DATA SHOWN:
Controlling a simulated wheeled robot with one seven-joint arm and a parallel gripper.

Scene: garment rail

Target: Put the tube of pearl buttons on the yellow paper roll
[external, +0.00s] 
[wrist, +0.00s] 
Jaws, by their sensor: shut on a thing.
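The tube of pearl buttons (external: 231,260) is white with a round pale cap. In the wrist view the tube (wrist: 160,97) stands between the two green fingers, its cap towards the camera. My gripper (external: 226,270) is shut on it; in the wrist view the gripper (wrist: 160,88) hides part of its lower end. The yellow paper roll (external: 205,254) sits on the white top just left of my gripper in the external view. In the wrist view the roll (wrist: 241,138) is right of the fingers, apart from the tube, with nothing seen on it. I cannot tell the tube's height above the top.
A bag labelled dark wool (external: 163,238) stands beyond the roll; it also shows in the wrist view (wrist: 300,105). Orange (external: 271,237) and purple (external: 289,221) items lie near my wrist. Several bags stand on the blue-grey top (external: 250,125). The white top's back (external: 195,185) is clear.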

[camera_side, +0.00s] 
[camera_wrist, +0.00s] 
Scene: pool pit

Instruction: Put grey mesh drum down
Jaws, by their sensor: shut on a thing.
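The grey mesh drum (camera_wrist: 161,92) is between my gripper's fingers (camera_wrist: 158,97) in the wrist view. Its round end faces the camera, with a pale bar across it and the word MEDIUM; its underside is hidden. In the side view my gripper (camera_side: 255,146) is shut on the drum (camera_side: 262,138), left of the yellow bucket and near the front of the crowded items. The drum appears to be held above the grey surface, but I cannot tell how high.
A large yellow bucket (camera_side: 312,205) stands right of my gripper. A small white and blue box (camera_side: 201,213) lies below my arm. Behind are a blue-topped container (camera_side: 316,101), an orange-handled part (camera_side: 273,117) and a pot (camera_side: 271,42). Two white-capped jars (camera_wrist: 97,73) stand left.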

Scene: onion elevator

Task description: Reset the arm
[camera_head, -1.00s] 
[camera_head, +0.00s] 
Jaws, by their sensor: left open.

WRITTEN EXERCISE: From the entries above, extract only the lines running from the one containing "Target: Put the" through the one containing "[wrist, +0.00s]", inclusive.

THE RESULT:
Target: Put the tube of pearl buttons on the yellow paper roll
[external, +0.00s] 
[wrist, +0.00s] 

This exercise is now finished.